Cineworld’s reverse takeover of Regal Entertainment
Last week, Cineworld announced it was acquiring US firm Regal Entertainment for $3.6 billion to create the world’s second largest cinema chain. The deal is a reverse takeover, because Regal is actually larger than its new owner. The UK based firm agreed to pay $23 per share to complete the takeover - a 13% premium on their closing share price on Monday. Since news of the acquisition started, shares in Regal have risen 13%, while Cineworld’s shares opened 1.1% on Tuesday morning after news of the acquisition spread.
Acquiring Regal gives Cineworld access to the North American markets, while gaining increased presence across Europe. They will have a combine 9,500 cinemas in the group - only second to AMC Theatres, who own the Odeon chain.

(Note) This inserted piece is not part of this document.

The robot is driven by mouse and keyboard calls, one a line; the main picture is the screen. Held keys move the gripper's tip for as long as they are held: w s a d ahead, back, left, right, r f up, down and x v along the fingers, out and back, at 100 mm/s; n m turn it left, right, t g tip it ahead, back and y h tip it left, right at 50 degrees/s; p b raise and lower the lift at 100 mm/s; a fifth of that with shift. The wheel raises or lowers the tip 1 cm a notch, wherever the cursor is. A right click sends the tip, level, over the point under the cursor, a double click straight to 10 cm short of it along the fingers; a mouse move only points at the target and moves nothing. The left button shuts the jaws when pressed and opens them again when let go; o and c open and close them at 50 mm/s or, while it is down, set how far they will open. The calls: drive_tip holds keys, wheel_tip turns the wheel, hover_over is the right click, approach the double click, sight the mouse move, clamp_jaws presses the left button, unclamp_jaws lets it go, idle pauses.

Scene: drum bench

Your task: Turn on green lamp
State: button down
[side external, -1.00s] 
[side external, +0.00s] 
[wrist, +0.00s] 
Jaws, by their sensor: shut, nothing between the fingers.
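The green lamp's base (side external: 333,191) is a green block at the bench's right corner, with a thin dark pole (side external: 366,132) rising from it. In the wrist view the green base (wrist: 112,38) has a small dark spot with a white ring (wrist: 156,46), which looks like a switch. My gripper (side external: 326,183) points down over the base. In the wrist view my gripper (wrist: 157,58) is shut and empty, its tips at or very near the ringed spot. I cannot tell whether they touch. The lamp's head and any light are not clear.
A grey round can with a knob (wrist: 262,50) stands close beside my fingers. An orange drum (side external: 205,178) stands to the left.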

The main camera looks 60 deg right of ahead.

To fund the deal, Cineworld will take on more debt and do a right issue worth £1.7 billion.
Question to ask yourself… Are there greater challenges for Cineworld because this is a reverse takeover?
Two year degrees
University Minister Jo Johnson has announced he wants to offer a two-year degree to minimise costs for incoming students. The “accelerated” degrees will cost 20% less than a full three year course - saving around £5,500 - with the student completing the same number of modules/units in the condensed period. Overall, this could lead to a saving of £25,000 for each student, when you factor in the savings from living costs and the fact that the graduate would be in work one year earlier.
There has been previous attempts to introduce a two-year course, but only 0.2% of the student population have taken up these accelerated courses. If Johnson’s plan has more success this time it is hoped that it will encourage a more diverse range of students to go to university. The current cost and time commitment has the potential to disproportionately exclude young people from lower-economic backgrounds. Plus, the two-year degree could combat the declining number of mature students starting courses in the UK. If this proposal is approved by Parliament, these new degrees could be offered for courses starting Autumn 2019, at a cost of £11,100 per year in tuition fees.
Question to ask yourself… Is a two-year degree course a good idea?